Deych v. State

374 S.E.2d 753 | Ga. Ct. App. | 1988

188 Ga. App. 901 (1988)
374 S.E.2d 753

DEYCH
v.
THE STATE.

77141.

Court of Appeals of Georgia.

Decided October 3, 1988.
Rehearing Denied October 24, 1988.

Brooks S. Franklin, for appellant.

Robert E. Keller, District Attorney, Clifford A. Sticher, Assistant District Attorney, for appellee.

DEEN, Presiding Judge.

The appellant, Mikhil Deych, was convicted of trafficking in cocaine, for which he was sentenced to 30 years' imprisonment and a $500,000 fine. On appeal, he contends that the trial court erred (1) in denying his motion to suppress the evidence seized when Drug Enforcement Administration officers searched him and his luggage at the Atlanta Hartsfield International Airport, and (2) in charging the jury on constructive possession.
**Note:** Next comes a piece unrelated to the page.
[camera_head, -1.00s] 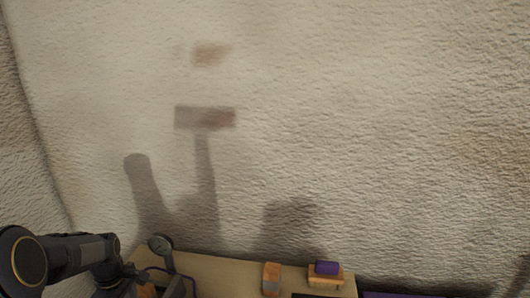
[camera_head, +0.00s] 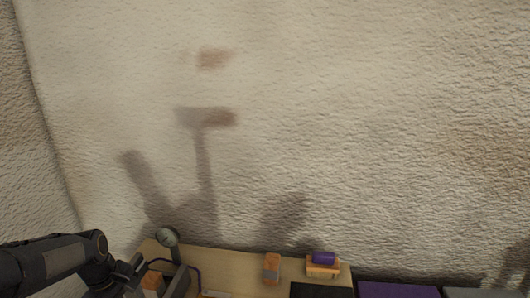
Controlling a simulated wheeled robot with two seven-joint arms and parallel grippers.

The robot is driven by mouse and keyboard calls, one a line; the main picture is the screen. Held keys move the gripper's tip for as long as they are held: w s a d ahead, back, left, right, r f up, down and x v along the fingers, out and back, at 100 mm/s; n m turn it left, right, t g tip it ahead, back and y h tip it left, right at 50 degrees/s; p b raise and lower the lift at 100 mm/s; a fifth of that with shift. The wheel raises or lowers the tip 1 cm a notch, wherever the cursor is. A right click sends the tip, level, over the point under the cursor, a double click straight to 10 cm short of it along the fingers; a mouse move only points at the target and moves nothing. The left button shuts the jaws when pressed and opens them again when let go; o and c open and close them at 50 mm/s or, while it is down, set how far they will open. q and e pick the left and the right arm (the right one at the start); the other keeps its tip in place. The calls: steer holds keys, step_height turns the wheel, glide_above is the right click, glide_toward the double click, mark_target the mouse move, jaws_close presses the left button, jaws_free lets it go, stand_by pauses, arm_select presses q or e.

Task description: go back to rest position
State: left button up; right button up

On July 17, 1986, DEA agent Paul Markonni approached Deych at the airport because Deych's situation matched various aspects of the "drug courier profile." At the suppression hearing, Markonni testified that Deych consented to the search of his person and a briefcase which they retrieved from the overhead compartment in the airplane. Markonni also observed a claim check in Deych's wallet, but Deych claimed that the luggage was not his and gave Markonni the claim check. The officers then searched Deych and found a small vial containing cocaine in his pocket, and arrested him.
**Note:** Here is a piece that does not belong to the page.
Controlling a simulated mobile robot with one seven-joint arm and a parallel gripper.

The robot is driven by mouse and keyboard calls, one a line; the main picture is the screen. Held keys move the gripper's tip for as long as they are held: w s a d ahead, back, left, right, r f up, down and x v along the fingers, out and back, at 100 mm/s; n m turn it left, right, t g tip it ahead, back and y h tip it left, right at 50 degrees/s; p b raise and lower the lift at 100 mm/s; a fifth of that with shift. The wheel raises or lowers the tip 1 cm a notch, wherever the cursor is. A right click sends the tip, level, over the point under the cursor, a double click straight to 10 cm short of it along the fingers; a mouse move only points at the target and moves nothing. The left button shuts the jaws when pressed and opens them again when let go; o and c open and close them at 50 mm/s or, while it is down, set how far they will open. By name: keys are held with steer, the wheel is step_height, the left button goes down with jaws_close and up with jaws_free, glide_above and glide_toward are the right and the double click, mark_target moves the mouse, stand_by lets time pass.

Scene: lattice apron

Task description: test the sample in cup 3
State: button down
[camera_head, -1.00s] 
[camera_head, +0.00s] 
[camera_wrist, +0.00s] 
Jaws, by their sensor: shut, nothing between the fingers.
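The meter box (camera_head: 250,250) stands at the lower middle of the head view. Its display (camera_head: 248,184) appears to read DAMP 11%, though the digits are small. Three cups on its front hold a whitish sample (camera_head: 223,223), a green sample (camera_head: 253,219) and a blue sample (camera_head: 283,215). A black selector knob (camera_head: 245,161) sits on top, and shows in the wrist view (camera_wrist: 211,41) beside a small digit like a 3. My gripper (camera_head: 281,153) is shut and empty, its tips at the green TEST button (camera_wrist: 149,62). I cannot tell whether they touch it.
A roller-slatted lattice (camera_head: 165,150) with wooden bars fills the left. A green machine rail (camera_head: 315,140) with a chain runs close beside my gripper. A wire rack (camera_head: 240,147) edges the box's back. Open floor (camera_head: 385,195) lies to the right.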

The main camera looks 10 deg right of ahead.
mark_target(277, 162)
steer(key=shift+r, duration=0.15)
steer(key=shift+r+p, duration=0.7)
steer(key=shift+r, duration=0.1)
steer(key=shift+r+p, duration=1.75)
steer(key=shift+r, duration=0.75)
Markonni obtained the luggage with the claim check and asked Deych if it belonged to him, to which Deych replied that he had better talk with a lawyer. Markonni acknowledged Deych's right, and Deych reiterated that the luggage was not his. Markonni inquired if Deych wanted to talk about it, and again Deych indicated that he thought that he should first talk with a lawyer. When Markonni then proceeded to make arrangements for the use of a narcotics-sniffing dog, Deych again disclaimed the luggage; he also indicated that he was merely delivering the bag to a person in Denver for someone he had met in Miami, and that he had no interest in the luggage except for some pants, cigarettes, and a pager he had placed in it. At that time, Deych told Markonni that he did not care if the bag were searched. The subsequent search of the bag uncovered approximately 500 grams of cocaine. Held:

1. Concerning the search of Deych's person, the only question presented by this appeal is the factual one of whether Deych consented to the search. This court must accept a trial court's rulings on *902 disputed facts and credibility at a suppression hearing, unless those findings are clearly erroneous. Smith v. State, 184 Ga. App. 304 (1) (361 SE2d 215) (1987). In the instant case, the evidence authorized the trial court's finding that Deych had freely and voluntarily consented to the search of his person.

Concerning the search of the luggage, at all times, both before and after Deych was arrested, Deych denied any ownership interest in the bag. "[W]hen, as in the instant case, the accused disavows ownership of the item searched, he has no legitimate exception of privacy that item, and thus a search violates no right. [Cit.]" Wade v. State, 184 Ga. App. 97, 97-98 (360 SE2d 647) (1987). Accordingly, the trial court properly denied Deych's motion to suppress.

2. After defining actual and constructive possession, the trial court instructed the jury that "[y]ou would be authorized to convict only if you should find beyond a reasonable doubt that this defendant knowingly had actual or constructive possession of the cocaine described in the indictment or that he was knowingly bringing it into this state." Deych contends that under Lockwood v. State, 257 Ga. 796 (364 SE2d 574) (1988), this jury instruction constituted reversible error because it authorized a jury to convict him based on a finding that he was in constructive possession of the cocaine, whereas the offense of trafficking in cocaine (OCGA § 16-13-31 (a) required actual possession. We are constrained to agree. Compare Raines v. State, 186 Ga. App. 239 (4) (366 SE2d 841) (1988). A new trial is required.

Judgment reversed. Carley and Sognier, JJ., concur.